- The Washington Times - Sunday, April 12, 2009

It has to end badly for Allen Iverson. That is his destiny. There can be no other way.

It comes down to the essence of who he is, as the petulant little man forever showing it can be done his way, as the shooting guard stuck in a point guard's body. He is the 10-time All-Star who plays with a chip on his shoulder and a fire in his belly. He will show you. Just you watch.

The indifference to convention served him well at one time. It will subvert his cause in the downside of his career.

That is what happened to him with the Pistons. He was unable to adapt to a scaled-down role. He was unable to grasp that he no longer is the player he once was. Not at 33 years old. He still has a place in the NBA if he ever eschews his need as a high-volume shot-taker, if he ever sees that he has morphed from being the “Answer” to the “Question.”

He is merely a piece of a team's puzzle now, and how important a piece depends in part on his attitude.

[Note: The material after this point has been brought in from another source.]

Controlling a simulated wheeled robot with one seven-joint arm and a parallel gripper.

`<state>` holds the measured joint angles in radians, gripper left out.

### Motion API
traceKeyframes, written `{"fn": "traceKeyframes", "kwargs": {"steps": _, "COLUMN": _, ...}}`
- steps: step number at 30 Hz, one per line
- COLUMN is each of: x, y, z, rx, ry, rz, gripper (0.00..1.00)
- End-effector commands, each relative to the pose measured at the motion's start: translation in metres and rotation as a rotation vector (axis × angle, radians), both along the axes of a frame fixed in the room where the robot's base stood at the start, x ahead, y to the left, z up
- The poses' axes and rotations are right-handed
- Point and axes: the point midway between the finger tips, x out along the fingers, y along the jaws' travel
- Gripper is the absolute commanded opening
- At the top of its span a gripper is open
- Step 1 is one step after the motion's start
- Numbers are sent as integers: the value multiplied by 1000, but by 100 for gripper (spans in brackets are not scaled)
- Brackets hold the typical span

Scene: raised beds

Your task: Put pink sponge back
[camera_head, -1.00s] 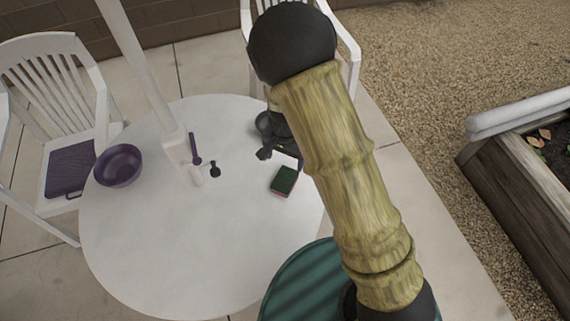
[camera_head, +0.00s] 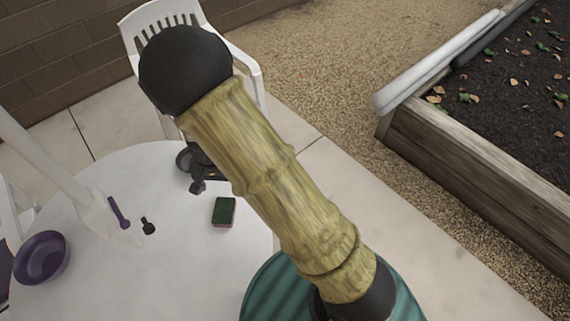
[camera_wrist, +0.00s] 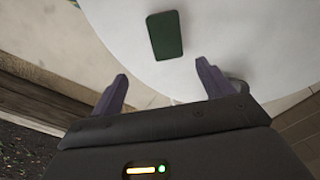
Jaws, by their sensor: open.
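The sponge (camera_head: 223,211) lies on the white round table (camera_head: 160,270), near its right edge. Its top is dark green, with a thin pink layer showing at its lower edge. In the wrist view it is a dark green block (camera_wrist: 165,36) beyond my fingertips, with a gap between. My gripper (camera_wrist: 162,75) is open and empty, its two purple-grey fingers apart. In the head view, my arm's bamboo-like link hides part of the wrist; a dark part of my arm's end (camera_head: 196,186) shows left of the link, up and left of the sponge.
A purple bowl (camera_head: 42,257), a purple-handled utensil (camera_head: 119,212) and a small black utensil (camera_head: 148,226) are on the table. A white pole (camera_head: 45,160) rises at left. A white chair (camera_head: 165,22) stands behind. A wooden raised bed (camera_head: 470,170) is at right, with gravel beside it.

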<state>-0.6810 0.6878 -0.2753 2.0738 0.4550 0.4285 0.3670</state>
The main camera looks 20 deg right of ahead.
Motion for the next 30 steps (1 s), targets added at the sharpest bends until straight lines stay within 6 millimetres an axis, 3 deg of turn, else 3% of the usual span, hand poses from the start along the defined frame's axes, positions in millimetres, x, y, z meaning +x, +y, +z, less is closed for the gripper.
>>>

Before the Pistons and Iverson agreed to call it a season, Iverson could not help but squawk about his newly defined role.

“Eighteen minutes - come on, man,” he said last week. “I can play 18 minutes with my eyes closed and with a 100-pound truck on my back. It's a bad feeling, man. I'm wondering what they rushed me back for.”

After he played only 17 minutes in his next outing, he said: “I'd rather retire than do this again.”

Iverson might have cost himself a few million dollars with those observations as he heads into free agency this summer.

As it is, Iverson is looking at a considerable pay cut from the $21 million he earned this season. An uncertain economy won't necessarily help his bargaining power either, although he still puts fannies in the seats.

Iverson has said he wants to play until he is 40. If so, he will have to learn to put the team ahead of himself - a questionable proposition, given his history.

He could not adjust to the hard reality with the Pistons, starting with the team's 24-30 record with him on the floor. He could not accept that it was not working and that he was a trace of his former self. His shooting was down to 41.7 percent, his turnovers at 2.56 a game. And, of course, the Pistons had to protect him on defense, which always has been the case with him.

Iverson never has been a highly motivated straight-up defender. What he has been is an opportunistic passing-lane defender.

His potential suitors this summer - and there will be fewer than you think - will be obligated to ask one fundamental question: Can Iverson reinvent himself, or will he suck the life out of a team if he is not receiving 40 minutes and 20-plus shots a game?

That is the duality of Iverson, one of the NBA's most polarizing figures. Fans either love or hate him. Fans embrace his pugnacious spirit and toughness. They detest his selfishness and self-absorbed manner.

The other dimension to Iverson - and one rarely recognized - is that he has managed to overachieve in his career. This wisp of a 6-footer dared to attack the basket with an uncommon ferocity.

That mentality threatens to be his bane now. Guards who last well past their prime in the NBA are the ones who can be 3-point specialists. That is not Iverson, a career 31.3 percent 3-point shooter whose scoring prowess was based in part on his ability to get to the free throw line.

That ability is diminishing, if his 5.9 free throw attempts average with the Pistons is an indication.

So Iverson is left to find a new venue this summer, a new love.

Wherever he lands, it won't end well. It just can't.